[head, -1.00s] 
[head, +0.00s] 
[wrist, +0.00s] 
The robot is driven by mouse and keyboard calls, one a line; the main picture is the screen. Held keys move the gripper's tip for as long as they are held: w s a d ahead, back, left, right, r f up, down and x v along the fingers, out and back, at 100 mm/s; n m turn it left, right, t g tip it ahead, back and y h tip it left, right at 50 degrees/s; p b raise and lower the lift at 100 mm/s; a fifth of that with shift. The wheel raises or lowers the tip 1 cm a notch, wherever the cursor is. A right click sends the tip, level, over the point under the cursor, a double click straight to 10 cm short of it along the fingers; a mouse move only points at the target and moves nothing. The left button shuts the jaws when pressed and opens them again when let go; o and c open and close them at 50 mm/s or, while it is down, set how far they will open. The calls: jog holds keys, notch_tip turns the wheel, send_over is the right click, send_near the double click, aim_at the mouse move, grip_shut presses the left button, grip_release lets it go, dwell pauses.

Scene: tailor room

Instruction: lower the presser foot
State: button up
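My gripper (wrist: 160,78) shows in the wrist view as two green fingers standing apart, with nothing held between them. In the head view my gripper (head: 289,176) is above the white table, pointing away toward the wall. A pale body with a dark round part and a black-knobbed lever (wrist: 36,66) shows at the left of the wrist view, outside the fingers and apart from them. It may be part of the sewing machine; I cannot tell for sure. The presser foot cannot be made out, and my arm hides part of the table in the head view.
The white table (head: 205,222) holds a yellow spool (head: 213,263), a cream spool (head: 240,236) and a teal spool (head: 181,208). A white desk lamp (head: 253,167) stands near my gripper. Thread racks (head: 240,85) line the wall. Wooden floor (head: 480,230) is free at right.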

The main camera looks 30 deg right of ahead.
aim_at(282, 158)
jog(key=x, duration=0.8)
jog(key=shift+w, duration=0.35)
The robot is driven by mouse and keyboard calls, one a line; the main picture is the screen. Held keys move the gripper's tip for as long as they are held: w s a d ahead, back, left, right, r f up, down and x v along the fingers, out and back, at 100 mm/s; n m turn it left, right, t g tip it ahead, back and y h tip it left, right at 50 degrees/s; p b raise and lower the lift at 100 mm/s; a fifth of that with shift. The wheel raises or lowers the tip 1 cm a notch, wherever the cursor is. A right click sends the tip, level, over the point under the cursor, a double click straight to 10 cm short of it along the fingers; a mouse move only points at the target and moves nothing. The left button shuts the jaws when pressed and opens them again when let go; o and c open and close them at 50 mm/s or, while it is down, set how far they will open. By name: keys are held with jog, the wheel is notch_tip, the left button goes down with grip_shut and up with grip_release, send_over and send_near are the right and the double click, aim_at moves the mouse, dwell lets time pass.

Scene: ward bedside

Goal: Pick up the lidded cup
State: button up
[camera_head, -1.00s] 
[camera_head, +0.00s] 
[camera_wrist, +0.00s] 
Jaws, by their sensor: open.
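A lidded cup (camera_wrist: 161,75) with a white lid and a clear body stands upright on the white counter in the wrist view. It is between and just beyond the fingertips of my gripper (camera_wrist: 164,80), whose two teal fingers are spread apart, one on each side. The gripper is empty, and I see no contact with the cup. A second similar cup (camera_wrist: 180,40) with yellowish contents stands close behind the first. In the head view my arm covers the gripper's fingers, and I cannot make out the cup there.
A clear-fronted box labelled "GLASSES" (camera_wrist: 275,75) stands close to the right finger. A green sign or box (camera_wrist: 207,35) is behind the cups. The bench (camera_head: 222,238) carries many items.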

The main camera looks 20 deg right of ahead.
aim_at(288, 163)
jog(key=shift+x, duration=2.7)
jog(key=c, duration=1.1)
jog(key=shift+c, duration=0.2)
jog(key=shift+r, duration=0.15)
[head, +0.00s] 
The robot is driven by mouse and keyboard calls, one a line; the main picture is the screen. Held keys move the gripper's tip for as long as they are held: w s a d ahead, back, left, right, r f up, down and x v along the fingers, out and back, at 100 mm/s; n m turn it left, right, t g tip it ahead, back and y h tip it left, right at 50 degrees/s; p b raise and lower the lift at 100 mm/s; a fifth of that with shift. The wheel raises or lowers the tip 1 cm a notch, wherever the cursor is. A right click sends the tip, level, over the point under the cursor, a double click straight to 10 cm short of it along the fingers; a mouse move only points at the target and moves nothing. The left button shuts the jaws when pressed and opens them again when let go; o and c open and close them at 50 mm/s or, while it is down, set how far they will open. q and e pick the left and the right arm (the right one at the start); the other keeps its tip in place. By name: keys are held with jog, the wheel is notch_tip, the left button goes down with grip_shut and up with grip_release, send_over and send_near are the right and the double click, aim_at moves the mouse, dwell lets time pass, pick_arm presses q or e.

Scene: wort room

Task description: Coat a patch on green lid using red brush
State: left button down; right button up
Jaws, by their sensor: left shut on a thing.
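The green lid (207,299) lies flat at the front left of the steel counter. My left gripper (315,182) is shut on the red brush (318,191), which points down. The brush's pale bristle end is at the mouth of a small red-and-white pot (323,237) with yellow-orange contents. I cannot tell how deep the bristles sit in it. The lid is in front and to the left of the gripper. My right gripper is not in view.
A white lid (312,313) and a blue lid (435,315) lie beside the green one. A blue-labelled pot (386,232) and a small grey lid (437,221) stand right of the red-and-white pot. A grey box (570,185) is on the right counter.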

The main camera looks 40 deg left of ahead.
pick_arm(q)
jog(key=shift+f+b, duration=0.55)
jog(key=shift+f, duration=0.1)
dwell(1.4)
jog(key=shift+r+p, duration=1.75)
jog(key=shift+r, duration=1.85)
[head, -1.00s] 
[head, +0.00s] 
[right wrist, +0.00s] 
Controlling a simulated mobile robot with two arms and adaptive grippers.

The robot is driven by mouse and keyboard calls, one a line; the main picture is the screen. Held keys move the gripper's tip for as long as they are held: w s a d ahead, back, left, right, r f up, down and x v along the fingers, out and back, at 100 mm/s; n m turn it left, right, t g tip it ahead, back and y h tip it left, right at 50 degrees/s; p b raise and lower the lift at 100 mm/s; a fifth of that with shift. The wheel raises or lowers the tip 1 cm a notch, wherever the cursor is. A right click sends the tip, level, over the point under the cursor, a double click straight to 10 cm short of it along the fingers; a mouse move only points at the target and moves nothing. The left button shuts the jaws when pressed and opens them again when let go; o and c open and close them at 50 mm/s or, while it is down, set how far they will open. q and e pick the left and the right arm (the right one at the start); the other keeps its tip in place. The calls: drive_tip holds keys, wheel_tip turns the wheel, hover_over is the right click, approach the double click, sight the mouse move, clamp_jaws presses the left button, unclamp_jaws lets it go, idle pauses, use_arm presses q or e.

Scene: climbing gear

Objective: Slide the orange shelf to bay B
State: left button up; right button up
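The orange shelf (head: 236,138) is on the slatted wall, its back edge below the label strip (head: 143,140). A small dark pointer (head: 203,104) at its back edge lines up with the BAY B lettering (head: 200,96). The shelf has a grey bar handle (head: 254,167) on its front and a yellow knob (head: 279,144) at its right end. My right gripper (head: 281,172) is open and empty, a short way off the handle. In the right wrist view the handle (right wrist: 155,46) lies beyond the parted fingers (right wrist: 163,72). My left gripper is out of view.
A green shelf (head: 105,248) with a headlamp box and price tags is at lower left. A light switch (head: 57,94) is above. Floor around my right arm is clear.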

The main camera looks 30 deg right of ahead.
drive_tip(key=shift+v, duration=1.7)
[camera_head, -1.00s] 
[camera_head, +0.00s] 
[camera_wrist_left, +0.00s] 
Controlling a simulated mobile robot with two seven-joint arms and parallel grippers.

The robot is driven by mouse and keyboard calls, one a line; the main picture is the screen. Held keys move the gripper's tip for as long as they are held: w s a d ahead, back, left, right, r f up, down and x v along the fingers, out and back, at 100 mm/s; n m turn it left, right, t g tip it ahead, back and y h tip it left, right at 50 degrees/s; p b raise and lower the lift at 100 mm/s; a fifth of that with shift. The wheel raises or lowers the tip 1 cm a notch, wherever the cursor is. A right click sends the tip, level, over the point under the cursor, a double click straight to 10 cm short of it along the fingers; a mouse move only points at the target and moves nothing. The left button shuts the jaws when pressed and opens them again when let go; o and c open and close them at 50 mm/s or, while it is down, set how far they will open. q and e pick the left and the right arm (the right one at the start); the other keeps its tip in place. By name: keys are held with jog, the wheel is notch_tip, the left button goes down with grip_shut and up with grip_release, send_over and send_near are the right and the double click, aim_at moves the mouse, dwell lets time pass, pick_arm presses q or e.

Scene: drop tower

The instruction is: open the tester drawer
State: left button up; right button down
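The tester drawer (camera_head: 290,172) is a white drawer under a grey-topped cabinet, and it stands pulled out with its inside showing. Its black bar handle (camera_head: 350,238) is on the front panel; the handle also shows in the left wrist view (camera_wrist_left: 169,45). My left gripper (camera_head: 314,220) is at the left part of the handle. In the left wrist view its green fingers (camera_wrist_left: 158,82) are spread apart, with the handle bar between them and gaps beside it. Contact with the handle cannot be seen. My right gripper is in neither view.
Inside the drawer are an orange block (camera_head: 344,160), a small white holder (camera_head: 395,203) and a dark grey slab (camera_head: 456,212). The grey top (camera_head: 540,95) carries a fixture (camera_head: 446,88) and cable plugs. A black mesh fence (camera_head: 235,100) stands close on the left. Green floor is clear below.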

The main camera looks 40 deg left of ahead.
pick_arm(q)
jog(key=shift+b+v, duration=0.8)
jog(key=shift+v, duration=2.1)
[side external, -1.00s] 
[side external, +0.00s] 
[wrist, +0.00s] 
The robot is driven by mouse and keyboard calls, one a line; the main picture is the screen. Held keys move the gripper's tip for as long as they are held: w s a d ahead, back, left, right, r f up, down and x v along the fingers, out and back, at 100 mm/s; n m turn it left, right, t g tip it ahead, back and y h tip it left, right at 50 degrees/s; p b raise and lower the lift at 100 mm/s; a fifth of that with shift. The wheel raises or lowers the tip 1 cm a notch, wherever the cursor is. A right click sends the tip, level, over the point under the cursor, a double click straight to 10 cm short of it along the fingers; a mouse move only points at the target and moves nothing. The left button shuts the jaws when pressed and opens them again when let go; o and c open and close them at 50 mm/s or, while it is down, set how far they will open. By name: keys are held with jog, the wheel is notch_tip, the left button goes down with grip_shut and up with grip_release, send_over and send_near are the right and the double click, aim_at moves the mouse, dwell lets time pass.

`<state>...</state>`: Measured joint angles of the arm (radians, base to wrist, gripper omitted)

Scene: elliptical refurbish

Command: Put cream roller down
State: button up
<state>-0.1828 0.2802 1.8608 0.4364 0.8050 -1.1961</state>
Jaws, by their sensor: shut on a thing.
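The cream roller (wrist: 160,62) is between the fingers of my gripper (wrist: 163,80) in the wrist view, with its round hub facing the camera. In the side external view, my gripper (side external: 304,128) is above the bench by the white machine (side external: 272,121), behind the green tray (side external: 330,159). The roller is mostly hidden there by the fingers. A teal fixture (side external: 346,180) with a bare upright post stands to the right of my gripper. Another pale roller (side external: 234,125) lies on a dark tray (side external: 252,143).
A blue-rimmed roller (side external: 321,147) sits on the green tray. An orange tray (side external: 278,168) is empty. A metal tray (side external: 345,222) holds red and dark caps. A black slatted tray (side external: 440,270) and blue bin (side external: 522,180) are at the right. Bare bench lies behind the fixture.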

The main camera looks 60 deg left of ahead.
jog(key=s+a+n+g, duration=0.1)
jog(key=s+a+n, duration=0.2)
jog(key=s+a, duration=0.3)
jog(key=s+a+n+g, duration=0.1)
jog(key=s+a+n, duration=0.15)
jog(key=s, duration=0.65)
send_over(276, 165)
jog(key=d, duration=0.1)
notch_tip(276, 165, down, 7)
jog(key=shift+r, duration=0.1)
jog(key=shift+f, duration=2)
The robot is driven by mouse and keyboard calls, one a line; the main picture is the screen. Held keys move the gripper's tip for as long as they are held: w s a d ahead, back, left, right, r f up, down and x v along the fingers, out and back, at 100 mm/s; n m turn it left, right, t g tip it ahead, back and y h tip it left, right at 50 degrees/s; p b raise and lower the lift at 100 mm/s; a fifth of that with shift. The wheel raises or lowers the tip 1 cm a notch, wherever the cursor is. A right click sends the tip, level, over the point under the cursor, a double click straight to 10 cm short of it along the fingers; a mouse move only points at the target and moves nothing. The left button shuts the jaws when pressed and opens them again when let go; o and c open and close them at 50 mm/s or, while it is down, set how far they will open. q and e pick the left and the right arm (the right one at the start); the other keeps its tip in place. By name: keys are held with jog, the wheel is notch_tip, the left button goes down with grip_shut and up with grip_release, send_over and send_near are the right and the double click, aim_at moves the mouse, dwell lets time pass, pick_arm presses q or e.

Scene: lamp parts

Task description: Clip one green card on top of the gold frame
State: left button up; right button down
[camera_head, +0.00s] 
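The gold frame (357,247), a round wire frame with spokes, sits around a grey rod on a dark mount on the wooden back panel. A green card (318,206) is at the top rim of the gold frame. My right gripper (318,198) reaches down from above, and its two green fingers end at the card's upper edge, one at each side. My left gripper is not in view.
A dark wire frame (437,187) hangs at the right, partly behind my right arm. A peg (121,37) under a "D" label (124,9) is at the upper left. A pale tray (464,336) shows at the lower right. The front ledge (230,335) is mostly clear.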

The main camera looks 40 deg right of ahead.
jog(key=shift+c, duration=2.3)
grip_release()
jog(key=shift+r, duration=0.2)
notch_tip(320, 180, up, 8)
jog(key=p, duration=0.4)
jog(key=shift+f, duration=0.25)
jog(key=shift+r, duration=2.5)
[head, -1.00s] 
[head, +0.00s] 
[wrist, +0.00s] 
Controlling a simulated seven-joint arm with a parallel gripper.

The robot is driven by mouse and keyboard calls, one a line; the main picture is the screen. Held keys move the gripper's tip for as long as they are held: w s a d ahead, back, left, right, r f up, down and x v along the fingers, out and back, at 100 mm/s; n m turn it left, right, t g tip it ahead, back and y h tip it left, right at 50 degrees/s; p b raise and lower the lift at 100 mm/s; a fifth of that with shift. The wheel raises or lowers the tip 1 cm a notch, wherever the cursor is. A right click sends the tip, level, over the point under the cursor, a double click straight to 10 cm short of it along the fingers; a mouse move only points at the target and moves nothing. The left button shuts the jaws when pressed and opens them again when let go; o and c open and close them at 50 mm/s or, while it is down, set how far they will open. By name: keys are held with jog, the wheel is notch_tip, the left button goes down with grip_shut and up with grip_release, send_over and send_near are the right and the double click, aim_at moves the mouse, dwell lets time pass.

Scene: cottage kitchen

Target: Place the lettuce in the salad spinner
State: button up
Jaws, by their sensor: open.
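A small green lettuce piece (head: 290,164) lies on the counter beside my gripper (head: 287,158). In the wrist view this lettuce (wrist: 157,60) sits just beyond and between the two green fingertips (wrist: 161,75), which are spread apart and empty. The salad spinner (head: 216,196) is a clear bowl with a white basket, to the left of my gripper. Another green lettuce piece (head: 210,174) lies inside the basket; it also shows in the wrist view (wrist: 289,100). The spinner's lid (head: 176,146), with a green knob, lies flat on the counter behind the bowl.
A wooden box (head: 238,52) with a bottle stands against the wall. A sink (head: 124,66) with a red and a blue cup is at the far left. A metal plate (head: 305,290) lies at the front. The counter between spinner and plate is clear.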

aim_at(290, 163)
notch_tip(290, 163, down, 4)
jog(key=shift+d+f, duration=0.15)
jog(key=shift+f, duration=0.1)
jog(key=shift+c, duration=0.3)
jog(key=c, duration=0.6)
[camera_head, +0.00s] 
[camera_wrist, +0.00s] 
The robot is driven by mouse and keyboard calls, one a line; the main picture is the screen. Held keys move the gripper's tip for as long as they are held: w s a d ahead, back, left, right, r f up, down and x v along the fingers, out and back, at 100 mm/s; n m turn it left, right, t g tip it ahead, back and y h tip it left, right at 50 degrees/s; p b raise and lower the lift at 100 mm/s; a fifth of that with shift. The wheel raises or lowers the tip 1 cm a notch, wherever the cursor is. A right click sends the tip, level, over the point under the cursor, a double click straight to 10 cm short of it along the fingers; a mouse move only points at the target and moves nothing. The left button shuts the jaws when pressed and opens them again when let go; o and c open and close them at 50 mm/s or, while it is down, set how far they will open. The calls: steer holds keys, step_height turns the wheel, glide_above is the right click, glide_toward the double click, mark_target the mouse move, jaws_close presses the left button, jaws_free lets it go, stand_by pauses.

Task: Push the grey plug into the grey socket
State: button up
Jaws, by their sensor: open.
------------------------------------------------------------
- _Goal of the exercise_:
Determine the number of lines in the entries above where the string "Task" appears. Answer with the number alone.

- _Right answer_:
3